The Genevan watch would perhaps have suffered the same fate were it not for two propitious events: the presence of Calvin and the revocation of the Edict of Nantes. The reformer required goldsmiths to change their activities in favour of watches and forbade them from making "crucifixes, chalices or other instruments serving the papacy and idolatry". This second event resulted in the expulsion to the Swiss cantons, and Geneva in particular, of a large number of French citizens following in the footsteps of other refugees fleeing religious persecution. Many of these Huguenots were craftsmen and gave an enormous boost to the already established Genevan watch industry, to the detriment of this same industry in France. The town expanded suddenly and dramatically, leaving the corporations somewhat shaken.

 

The clockmakers' corporations organise themselves

The "orlogiers" - one of many terms used to refer to horologists - soon became fairly powerful and felt the need in 1601 to organise themselves into their own guilds. These guilds were already less tolerant than the goldsmiths' guilds established some forty years earlier: the honourable profession needed protection as it risked being debased by all and sundry. The small towns on the shores of Lake Geneva, Nyon and Rolle emulated what was happening in Geneva. Later on, case-makers and then engravers would in turn gain control. These corporations made a distinction between three traditional grades: the master, the companion and the apprentice. An horologist's apprenticeship was long. He would serve a period of between five to eight years depending on where he was training, before delivering his "masterpiece". And the rules did not prescribe any one specific piece; in one place it would be a watch, somewhere else a clock, or indeed "two watches with movement" to quote the terms of a contract drawn up at that time.

The master horologist, at the turn of the 17th century, was no longer an artisan in the full sense of the word. Unlike his grandfather, he no longer set out with the necessary tools to make all the components of a watch by himself. Specialists were already to be found within the corporation. Foremost among them were two groups: the first comprising master horologists who made watches, the second comprising master horologists who traded in them. The former would work at home, in a room: these were the forebears of the famous "cabinotier" of the Saint-Gervais district. The latter kept shop on the street; they sought out new markets, either personally or through brokers, and paved the way for the system later known as "établissage".

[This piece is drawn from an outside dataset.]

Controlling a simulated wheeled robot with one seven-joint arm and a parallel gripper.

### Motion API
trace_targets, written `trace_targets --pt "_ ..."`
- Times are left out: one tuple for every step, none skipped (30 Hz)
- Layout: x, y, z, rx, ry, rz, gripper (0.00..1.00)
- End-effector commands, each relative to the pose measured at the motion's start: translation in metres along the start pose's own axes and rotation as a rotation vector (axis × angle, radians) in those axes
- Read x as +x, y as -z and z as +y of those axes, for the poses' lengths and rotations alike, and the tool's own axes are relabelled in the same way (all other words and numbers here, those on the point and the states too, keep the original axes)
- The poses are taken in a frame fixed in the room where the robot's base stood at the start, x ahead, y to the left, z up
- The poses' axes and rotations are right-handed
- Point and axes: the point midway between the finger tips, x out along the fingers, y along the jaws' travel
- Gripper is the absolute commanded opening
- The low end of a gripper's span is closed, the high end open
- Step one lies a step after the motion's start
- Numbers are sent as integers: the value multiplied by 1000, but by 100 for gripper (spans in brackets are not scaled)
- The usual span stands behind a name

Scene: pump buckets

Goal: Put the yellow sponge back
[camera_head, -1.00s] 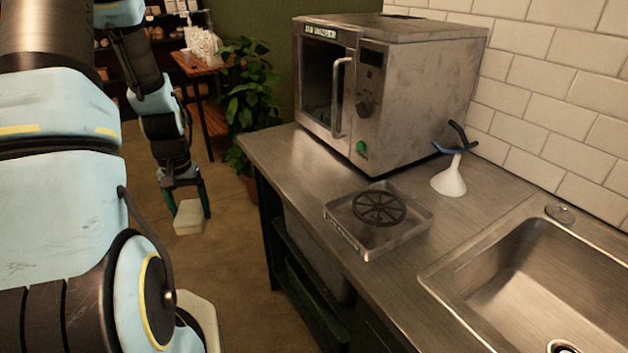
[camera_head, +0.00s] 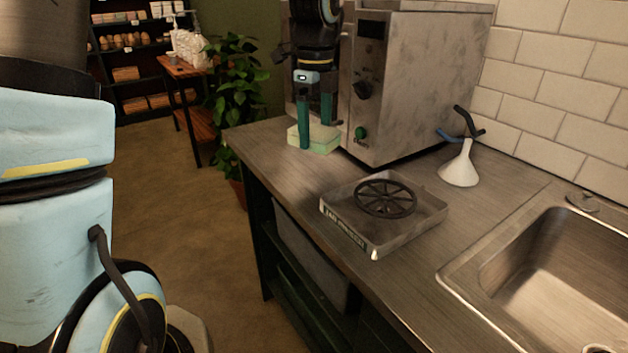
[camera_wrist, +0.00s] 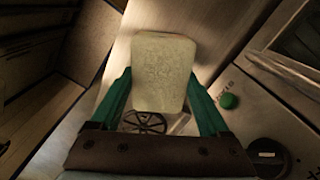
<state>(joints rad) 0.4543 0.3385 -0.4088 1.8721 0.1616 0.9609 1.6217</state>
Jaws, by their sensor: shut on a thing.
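My gripper (camera_head: 316,132) is shut on the pale yellow sponge (camera_head: 314,141), with one green finger on each side of it. In the head view they are at the far left end of the steel counter, in front of the oven. The sponge is low over the counter; I cannot tell if it touches. In the wrist view the sponge (camera_wrist: 163,65) is a rounded block between the fingers, with its broad face to the camera. A shallow metal tray (camera_head: 345,238) with a dark spoked disc (camera_head: 386,198) sits on the counter nearer to me.
The steel oven (camera_head: 425,85) with a green button stands right behind and beside my gripper. A white funnel (camera_head: 460,167) and the sink (camera_head: 565,265) are to the right. The counter (camera_head: 270,155) is bare between the sponge and the tray. A plant (camera_head: 240,85) stands beyond its left end.

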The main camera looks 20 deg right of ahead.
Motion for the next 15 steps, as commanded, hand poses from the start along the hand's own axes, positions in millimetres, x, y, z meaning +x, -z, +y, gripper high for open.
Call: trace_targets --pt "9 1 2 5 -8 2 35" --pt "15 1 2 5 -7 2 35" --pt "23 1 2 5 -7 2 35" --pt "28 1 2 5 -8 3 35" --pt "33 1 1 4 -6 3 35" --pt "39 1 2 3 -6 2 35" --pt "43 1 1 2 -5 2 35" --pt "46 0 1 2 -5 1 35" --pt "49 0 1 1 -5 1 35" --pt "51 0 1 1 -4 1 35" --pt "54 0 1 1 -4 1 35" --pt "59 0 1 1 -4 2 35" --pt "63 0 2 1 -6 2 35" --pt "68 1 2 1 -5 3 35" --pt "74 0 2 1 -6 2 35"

Now that it was well organised and had imposed its monopoly de facto and de jure, the Geneva Watchmakers' Corporation sold its products worldwide, in France, England, Germany, Russia and the Orient, throughout the 17th and 18th centuries. Such a burgeoning business naturally led to changes in the way watchmakers worked. The specialisation introduced by the first guilds began to feature more prominently and gave rise to regulatory restrictions half a century later, making way for work in "broken parts". This therefore led to the appearance of makers of springs, blanks or ébauches, tools, and chains - this last speciality being the preserve of women. Entrepreneurial masters or companions dissatisfied with their status would take the industry into the neighbouring countryside.

 

The division of labour in watchmaking gives rise to other specialisations.

At the end of the 17th century, the manufacturing members of the corporation - the majority - were fearful that outside work might harm wages and prices and so imposed measures on the entire profession to prevent the monopoly from slipping out of their grasp. Having no effective means of directly reducing the advance of watchmaking outside Geneva, they acted indirectly by banning ébauche work within the precinct of the town; furthermore, they prohibited finishing work from being carried out anywhere other than Geneva. These measures thus fostered a qualitative separation of labour. Featuring among the discarded jobs was the blank, the manufacture of which had very swiftly been left to the companions.

The link between the rough-hewn parts and the finishing work was provided by the master watchmaker-trader who would steadily assume, as the effects of the Industrial Revolution made themselves felt, the role of production supervisor. The other masters would work for him individually or in association, along with workers outside Geneva operating from small workshops or from home. He therefore came to be known as the "établisseur", as specific a term as it is literal. 

Among his suppliers were those who delivered incomplete pieces of the watch movement, the blank or the ébauche. They were known in Geneva as blanquiers or blantiers, elsewhere as mouvementaires, and would occupy an increasingly conspicuous place in the watch industry. Some of them would trade the incomplete pieces on their own account and would become the second rallying point in the division of labour prevailing at that time. Their activity was similar to that of the établisseurs but was one rung lower in the production hierarchy. The opportunity to establish themselves would often be provided by trade in metals. Those involved in this type of trade were not only able to deliver the raw material needed to make the incomplete pieces but also to advance funds to the companions or workers who crafted them. This workforce, scattered throughout the countryside, did not suffer directly from corporate constraints and engaged willingly in work which, though poorly remunerated, significantly improved the everyday lot of farming which was often weighed down with costs.

Thus the first ébauche makers came into being. The piece they made or sold came to be known as a blank because its metal - brass - was left blank. The blank comprised the movement part known as the "cage" or frame, designed to support all the fixed or moveable components of the movement. It consisted of two large metal plates and one smaller plate: the bottom plate, the large bridge and the balance cock, kept apart from one another by pillars. The large bridge would subsequently be replaced by several small bridges designed to affix one or more trains. In addition, the frame housed some moveable pieces such as the barrel - a round box containing the mainspring - the fusee - a truncated cone with spiral grooves for winding the chord or transmission chain unwound by the barrel - and sometimes the gears. However, the blank never contained the escapement, i.e. the device which regulates the watch. All these parts were rough-hewn in metal - hence the French name "ébauche" - roughly filed and unpolished. They were refined and finished - or "completed" in today's parlance - in Geneva. One need only think of the fineness of a watch mechanism to realise the importance placed on the finishing work of the artisans of the Genevan corporation. Expelled from Geneva, the blantiers would go on to show the corporation which of the two, the ébauche or finishing, would gain from the change.